Les relations ancestrales et renouvelées qu’entretient Maurice avec ces pays lui offrent la possibilité de rappeler à ses hôtes du moment qu’elle a d’abord été, comme le rappelle sa devise, « L’étoile et la clef de l’océan Indien », passage obligé et stratégique sur la route des épices, de l’or et de la soie, entre l’Occident et l’Orient. Depuis l’époque des Compagnies des Indes Orientales jusqu’à l’ouverture du canal de Suez, le pays a prospéré en s’imposant comme une étape incontournable sur les principaux axes commerciaux.

Comme beaucoup de ses compatriotes, Philippe Espitalier-Noël ne doute pas que l’avenir de son pays doit s’inscrire dans le prolongement de cette histoire glorieuse. Maurice peut et doit maintenir cette position stratégique à l’heure de l’intensification des échanges entre les trois pôles économiques et humains où demeurent ses racines : le continent africain riche de ses ressources naturelles et en quête d’investissements durables ; l’Asie du sud-est, riche de ses capitaux et de son dynamisme, et l’Occident riche de son savoirfaire et à la recherche de nouveaux débouchés.

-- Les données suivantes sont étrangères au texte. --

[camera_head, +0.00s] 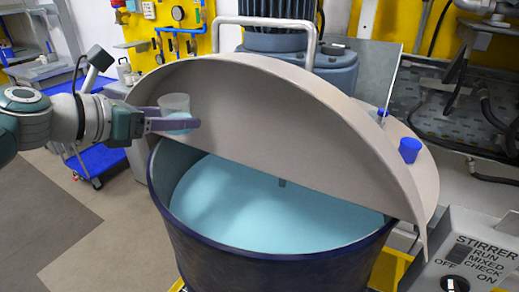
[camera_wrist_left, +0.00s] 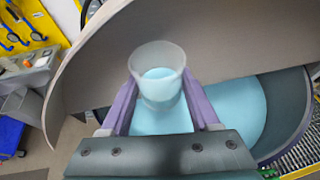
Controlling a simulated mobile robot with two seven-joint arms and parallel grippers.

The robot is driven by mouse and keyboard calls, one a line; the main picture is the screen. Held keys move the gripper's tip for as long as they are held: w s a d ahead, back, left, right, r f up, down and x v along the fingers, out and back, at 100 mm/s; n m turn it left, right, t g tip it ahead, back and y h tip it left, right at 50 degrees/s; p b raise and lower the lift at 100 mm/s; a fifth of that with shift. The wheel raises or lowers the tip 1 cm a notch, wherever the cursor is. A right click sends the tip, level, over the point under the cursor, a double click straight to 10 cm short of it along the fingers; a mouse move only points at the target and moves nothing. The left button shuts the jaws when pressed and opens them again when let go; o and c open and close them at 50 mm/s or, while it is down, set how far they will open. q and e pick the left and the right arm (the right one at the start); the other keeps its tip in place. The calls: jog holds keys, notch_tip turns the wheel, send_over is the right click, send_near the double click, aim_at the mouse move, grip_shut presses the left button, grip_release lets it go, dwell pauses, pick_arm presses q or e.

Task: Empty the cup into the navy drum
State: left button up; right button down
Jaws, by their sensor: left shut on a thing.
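My left gripper (camera_head: 172,125) is shut on a translucent cup (camera_head: 174,104), held near the left rim of the drum, in front of the raised lid. In the left wrist view the cup (camera_wrist_left: 157,72) sits between the purple fingers of the gripper (camera_wrist_left: 160,105) and has pale blue liquid inside. The cup looks upright or nearly so. The navy drum (camera_head: 260,268) stands in the middle of the head view, with its half lid (camera_head: 290,135) tilted up and pale blue liquid (camera_head: 260,205) inside. My right gripper is not in view.
A control box (camera_head: 470,255) labelled STIRRER is at the lower right. A metal handle (camera_head: 265,22) and a motor housing (camera_head: 275,42) stand behind the lid. A blue cart (camera_head: 98,160) is at the left. The drum's front opening is clear.

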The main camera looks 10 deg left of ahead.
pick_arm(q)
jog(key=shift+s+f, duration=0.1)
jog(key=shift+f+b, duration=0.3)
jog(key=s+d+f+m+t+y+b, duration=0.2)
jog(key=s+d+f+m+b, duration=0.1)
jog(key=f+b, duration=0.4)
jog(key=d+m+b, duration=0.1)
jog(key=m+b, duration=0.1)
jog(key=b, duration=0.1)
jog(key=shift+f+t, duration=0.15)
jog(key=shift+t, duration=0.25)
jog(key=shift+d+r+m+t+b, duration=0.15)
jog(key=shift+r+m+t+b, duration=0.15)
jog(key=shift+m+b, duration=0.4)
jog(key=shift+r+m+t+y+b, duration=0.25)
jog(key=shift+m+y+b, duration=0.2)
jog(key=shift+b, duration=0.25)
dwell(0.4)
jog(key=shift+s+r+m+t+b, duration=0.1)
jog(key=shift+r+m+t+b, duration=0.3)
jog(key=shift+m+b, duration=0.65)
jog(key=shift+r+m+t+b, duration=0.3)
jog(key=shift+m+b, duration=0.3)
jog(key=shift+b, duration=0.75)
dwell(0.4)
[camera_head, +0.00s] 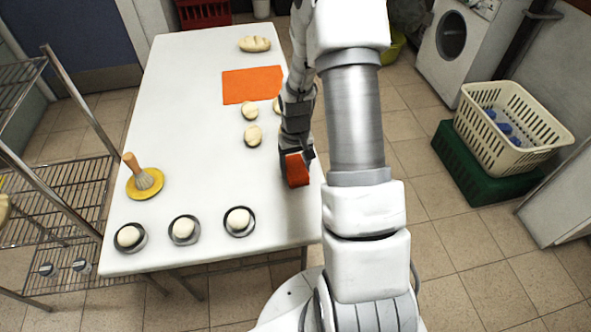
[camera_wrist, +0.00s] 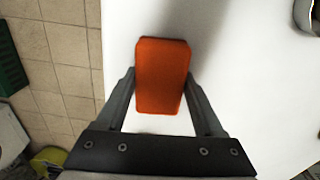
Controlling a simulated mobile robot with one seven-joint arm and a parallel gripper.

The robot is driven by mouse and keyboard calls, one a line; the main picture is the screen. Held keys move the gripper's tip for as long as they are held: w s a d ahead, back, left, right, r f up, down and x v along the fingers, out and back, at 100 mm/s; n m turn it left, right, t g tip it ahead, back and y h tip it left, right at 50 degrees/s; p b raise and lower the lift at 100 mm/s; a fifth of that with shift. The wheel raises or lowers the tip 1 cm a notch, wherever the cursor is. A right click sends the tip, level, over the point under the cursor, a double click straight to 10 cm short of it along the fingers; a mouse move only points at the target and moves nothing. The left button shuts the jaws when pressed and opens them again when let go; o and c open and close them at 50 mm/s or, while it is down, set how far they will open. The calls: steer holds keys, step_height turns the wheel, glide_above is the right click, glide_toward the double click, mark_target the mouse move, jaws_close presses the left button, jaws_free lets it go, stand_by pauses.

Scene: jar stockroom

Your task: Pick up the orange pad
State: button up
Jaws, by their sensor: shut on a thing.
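The orange pad (camera_wrist: 162,75) is a small rounded rectangular block between the two fingers of my gripper (camera_wrist: 161,85) in the wrist view. My gripper is shut on it, with a finger against each side. In the head view the pad (camera_head: 297,170) shows as a red-orange block at my gripper (camera_head: 296,158), over the right edge area of the white table (camera_head: 200,120). The wrist view shows a soft shadow on the table beyond the pad. I cannot tell the exact height of the pad above the table.
An orange mat (camera_head: 252,85) lies flat farther back on the table, with several bread rolls (camera_head: 253,135) near it. Dough balls in dark cups (camera_head: 240,221) line the front edge. A brush (camera_head: 142,175) stands on a yellow dish. A wire rack (camera_head: 55,190) is at left, a cream basket (camera_head: 512,130) at right.

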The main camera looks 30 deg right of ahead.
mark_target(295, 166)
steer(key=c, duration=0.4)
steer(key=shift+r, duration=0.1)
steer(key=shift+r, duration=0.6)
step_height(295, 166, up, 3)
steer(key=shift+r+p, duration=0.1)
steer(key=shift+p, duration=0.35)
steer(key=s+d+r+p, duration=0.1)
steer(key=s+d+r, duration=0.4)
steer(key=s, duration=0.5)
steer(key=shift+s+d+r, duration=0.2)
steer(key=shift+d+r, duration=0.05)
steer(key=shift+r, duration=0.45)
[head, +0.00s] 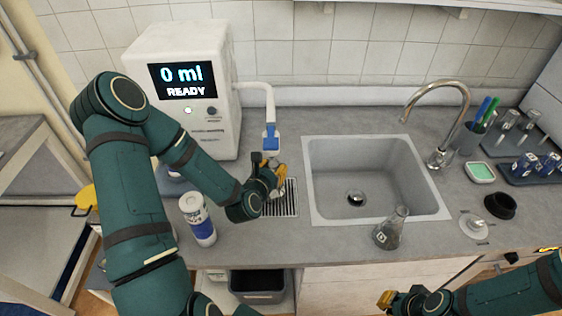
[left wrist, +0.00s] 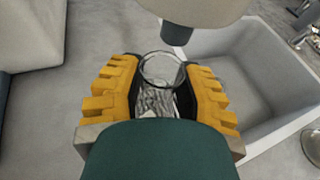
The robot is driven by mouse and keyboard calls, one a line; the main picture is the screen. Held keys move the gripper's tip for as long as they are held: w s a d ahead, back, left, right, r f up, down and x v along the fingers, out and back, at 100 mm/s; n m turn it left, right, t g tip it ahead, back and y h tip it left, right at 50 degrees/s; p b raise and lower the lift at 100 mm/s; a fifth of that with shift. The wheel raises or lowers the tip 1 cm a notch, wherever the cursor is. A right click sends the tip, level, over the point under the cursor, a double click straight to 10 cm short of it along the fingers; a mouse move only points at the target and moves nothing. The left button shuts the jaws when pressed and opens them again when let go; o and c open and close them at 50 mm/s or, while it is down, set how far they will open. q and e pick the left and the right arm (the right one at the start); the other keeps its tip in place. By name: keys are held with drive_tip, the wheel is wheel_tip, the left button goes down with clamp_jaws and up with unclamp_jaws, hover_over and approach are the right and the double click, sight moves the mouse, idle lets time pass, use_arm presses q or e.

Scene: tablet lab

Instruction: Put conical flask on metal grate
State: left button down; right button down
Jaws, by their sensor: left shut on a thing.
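A conical flask (head: 391,230) with a dark lower part and a small label stands on the counter at the sink's front right edge. My left gripper (head: 276,178) is over the metal grate (head: 284,204), below the dispenser nozzle. It is shut on a clear glass vessel (left wrist: 162,70), whose round open rim shows between the yellow fingers in the left wrist view. Its lower part is hidden, so I cannot tell its full shape or whether it touches the grate. My right gripper (head: 398,298) is at the bottom, in front of the counter, its opening unclear.
The white dispenser (head: 190,85) reads "0 ml READY" behind the grate; its nozzle (head: 270,138) hangs close above. A sink (head: 375,205) lies to the right. A white and blue bottle (head: 197,220) stands left of the grate. A black ring (head: 500,206) lies on the right counter.

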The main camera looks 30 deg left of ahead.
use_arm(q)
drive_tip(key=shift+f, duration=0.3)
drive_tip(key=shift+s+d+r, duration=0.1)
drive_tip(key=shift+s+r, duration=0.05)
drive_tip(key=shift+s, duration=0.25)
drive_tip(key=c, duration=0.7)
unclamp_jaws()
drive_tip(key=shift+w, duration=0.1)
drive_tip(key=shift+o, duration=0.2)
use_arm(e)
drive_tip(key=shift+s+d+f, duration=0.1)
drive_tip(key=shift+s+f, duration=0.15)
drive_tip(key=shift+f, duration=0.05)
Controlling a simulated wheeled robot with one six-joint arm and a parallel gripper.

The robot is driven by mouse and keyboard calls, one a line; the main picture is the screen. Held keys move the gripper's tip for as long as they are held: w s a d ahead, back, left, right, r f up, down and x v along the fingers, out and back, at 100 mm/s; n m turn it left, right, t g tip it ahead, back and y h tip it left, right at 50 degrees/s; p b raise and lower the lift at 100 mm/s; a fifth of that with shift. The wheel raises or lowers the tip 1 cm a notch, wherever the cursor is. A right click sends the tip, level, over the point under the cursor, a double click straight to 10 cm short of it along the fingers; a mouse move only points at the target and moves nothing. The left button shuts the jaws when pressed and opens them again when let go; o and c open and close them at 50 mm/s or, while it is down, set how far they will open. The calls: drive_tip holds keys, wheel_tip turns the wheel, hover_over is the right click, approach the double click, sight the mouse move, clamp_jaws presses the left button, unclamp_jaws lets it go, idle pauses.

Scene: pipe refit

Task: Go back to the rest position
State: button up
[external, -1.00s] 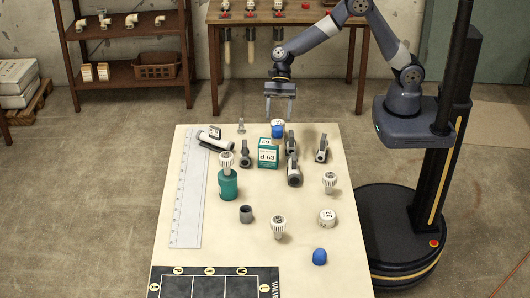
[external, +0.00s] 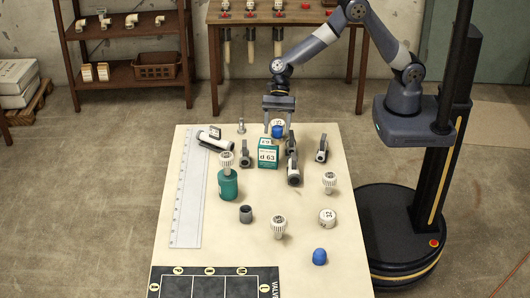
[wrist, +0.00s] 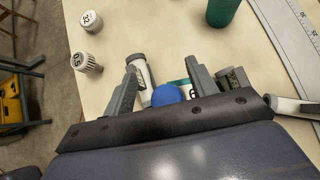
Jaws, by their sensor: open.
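My gripper (external: 277,126) is open above the far part of the cream worktable (external: 200,262). Its two fingers point down on either side of a blue cap (external: 277,131). In the wrist view the blue cap (wrist: 167,95) shows between the open fingers of my gripper (wrist: 160,82). I cannot tell whether a finger touches it. A teal box marked "d 63" (external: 268,156) stands just in front of the blue cap. My arm reaches over the table from the right.
Grey and white pipe fittings (external: 293,170) stand close to the right of the box. A teal bottle (external: 228,186), ruler (external: 188,200), white-capped pieces (external: 278,227) and another blue cap (external: 319,256) occupy the nearer table. A dark mat (external: 208,285) lies at the front.

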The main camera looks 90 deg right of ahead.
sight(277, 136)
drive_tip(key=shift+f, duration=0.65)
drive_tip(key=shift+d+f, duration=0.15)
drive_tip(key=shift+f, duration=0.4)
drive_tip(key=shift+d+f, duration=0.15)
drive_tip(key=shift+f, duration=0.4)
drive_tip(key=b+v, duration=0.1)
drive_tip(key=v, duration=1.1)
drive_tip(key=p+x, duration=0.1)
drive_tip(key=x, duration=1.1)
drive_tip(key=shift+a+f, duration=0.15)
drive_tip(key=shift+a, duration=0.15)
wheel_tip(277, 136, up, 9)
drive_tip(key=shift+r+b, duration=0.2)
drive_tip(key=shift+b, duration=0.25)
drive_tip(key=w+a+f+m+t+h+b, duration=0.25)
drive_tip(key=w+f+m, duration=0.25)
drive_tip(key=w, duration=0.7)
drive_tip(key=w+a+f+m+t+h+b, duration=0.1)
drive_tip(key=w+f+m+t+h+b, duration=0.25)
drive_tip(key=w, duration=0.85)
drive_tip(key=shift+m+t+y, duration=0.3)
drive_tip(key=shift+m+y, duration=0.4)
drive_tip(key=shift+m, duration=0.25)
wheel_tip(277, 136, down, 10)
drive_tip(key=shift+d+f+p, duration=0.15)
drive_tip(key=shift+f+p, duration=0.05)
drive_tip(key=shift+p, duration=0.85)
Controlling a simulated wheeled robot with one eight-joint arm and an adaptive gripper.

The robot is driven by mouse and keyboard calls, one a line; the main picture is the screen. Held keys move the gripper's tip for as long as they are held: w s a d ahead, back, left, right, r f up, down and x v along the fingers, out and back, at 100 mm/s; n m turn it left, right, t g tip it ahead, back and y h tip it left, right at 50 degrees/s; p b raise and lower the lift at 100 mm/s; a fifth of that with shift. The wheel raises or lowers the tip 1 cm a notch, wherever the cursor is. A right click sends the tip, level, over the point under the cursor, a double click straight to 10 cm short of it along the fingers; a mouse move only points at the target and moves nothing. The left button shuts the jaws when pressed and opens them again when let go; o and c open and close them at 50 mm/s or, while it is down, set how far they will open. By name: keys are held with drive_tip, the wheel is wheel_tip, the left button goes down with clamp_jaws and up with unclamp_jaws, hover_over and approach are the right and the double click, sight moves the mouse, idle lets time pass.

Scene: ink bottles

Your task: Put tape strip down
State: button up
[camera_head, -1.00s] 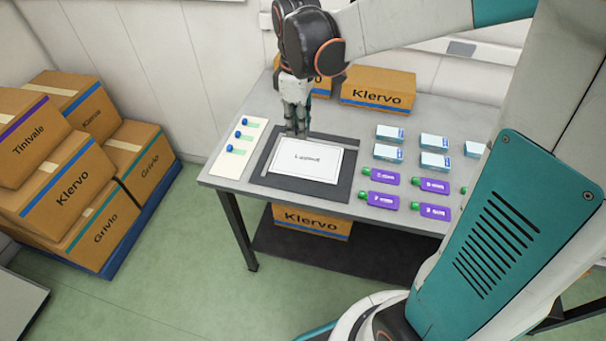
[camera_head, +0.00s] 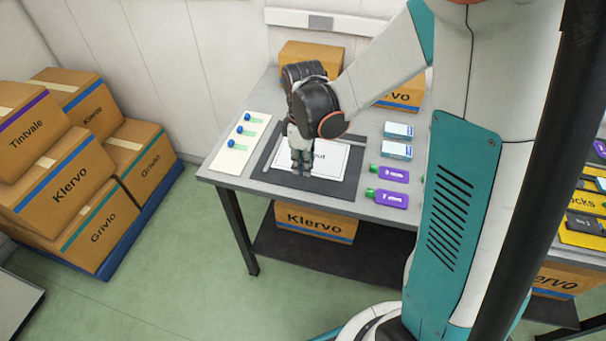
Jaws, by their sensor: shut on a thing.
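My gripper (camera_head: 301,168) points down over the front part of a white printed sheet (camera_head: 332,163), which lies on a dark grey mat (camera_head: 264,160) on the table. My gripper is shut on something, taken to be the tape strip. The strip itself is too small or hidden behind the fingers to make out. Whether the fingertips touch the sheet or mat I cannot tell. My arm covers part of the sheet's print and the mat's back edge.
A white card (camera_head: 229,160) with blue-and-green pieces lies left of the mat. Klervo cartons (camera_head: 402,94) are at the table's back. My arm and column hide the table's right part.

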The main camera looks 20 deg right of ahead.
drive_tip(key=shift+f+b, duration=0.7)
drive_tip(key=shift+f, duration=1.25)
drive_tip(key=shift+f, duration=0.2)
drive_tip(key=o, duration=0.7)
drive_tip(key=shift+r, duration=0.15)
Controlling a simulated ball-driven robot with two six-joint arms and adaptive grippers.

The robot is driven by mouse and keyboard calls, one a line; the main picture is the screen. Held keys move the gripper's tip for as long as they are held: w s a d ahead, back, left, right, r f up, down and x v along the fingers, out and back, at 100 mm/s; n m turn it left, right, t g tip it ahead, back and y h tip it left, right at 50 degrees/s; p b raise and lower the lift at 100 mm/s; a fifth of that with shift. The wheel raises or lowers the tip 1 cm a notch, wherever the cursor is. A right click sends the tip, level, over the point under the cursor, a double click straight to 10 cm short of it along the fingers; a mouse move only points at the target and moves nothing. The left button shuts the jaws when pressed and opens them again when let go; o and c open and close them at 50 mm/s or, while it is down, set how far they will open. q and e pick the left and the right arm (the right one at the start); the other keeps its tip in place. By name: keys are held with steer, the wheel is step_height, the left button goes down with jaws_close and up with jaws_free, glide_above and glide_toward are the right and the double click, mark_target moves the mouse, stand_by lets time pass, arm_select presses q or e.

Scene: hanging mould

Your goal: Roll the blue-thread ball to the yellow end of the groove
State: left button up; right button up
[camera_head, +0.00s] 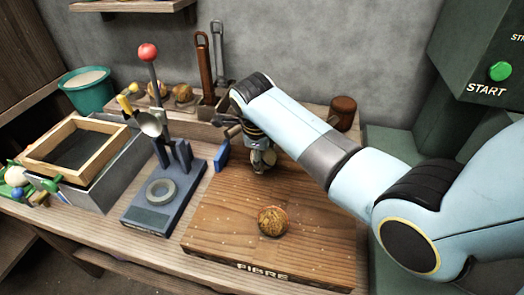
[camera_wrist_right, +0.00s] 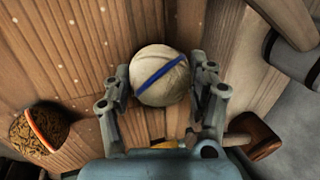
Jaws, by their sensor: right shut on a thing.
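The blue-thread ball (camera_wrist_right: 161,76) is pale tan with a blue band across it. In the right wrist view it sits between the two fingers of my right gripper (camera_wrist_right: 160,88), which is shut on it. In the head view the right gripper (camera_head: 259,150) is over the back of the wooden board, with the pale ball (camera_head: 264,160) at its tip, partly covered. I cannot tell whether the ball touches the board. A small yellow piece (camera_wrist_right: 168,143) shows below the ball in the wrist view. I cannot make out the groove clearly. My left gripper is not in view.
A brown ball with an orange band (camera_wrist_right: 40,128) lies on the board marked FIBRE (camera_head: 215,243); it also shows in the head view (camera_head: 272,221). A blue-grey stand with a lever (camera_head: 150,218) and a framed box (camera_head: 42,160) are left. A brown cylinder (camera_head: 343,112) stands behind.

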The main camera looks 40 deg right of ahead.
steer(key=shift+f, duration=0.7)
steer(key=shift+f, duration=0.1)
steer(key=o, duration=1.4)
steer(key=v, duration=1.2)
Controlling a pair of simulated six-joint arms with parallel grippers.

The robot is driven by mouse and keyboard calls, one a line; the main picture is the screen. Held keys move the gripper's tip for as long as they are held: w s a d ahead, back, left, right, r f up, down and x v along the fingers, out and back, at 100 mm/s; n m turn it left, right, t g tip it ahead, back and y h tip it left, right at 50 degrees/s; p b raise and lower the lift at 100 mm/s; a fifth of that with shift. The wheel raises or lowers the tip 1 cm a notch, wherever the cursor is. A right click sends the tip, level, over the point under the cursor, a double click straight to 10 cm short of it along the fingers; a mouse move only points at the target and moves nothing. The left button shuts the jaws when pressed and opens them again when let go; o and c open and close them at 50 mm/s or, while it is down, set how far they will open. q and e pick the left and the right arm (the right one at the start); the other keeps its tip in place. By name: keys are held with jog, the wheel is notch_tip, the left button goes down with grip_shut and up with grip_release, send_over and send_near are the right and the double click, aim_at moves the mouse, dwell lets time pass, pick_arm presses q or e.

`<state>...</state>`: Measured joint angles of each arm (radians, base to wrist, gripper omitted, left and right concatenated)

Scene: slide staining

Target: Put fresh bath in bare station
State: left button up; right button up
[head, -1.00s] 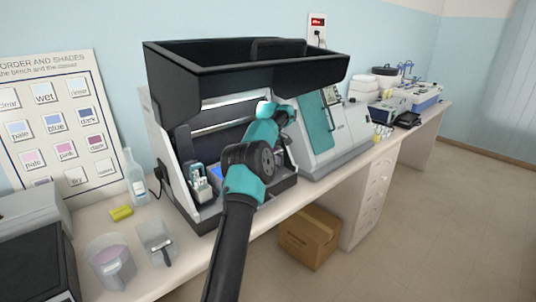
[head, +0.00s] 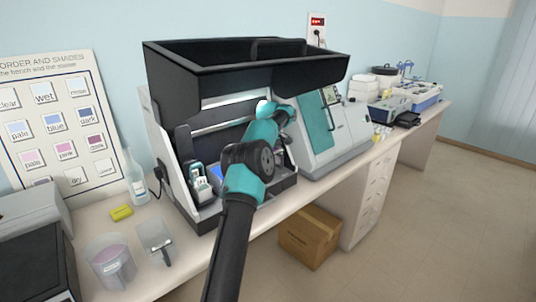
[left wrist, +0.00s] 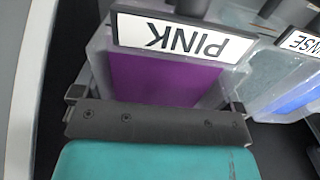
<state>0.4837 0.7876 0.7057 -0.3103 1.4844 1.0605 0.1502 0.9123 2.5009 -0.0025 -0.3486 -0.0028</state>
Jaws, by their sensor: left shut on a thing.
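In the left wrist view a clear bath of purple liquid (left wrist: 160,78) has a white label reading PINK, upside down in the picture. My left gripper (left wrist: 157,104) is shut on this bath, with a finger at each side of it. Beside it at the right is a bath of blue liquid (left wrist: 295,98), its label partly cut off by the edge. In the head view my left arm reaches into the open stainer (head: 180,150); the gripper and the held bath are hidden there. I cannot make out a bare station. My right gripper is not in view.
The raised black lid (head: 230,75) overhangs the arm. A jug with pinkish liquid (head: 110,262) and a clear container with a dark handle (head: 156,243) stand at the bench front. A bottle (head: 136,182) and a yellow block (head: 121,212) are behind. A teal-doored machine (head: 318,128) stands right.

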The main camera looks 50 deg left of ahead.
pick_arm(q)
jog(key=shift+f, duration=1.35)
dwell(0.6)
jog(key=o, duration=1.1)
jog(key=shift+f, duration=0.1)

C’est avec cette vision sociologique, historique et géopolitique que le DG de Rogers oriente les directions des différentes entités du groupe. Son but est clair : offrir aux investisseurs qui se positionnent à Maurice les meilleurs services qu’ils puissent attendre d’un pays qui a maintes fois prouvé, depuis son accession à l’indépendance en 1968, l’acuité de la vision de ses dirigeants politiques et économiques à conduire une politique de développement à la fois pragmatique et visionnaire.

Philippe Espitalier-Noël, vous affirmez que Rogers, dont vous êtes le directeur général, veut faire rayonner les compétences mauriciennes à l’international avec, entre autres relais, le magazine PRESENCE. Pouvez-vous nous en parler ?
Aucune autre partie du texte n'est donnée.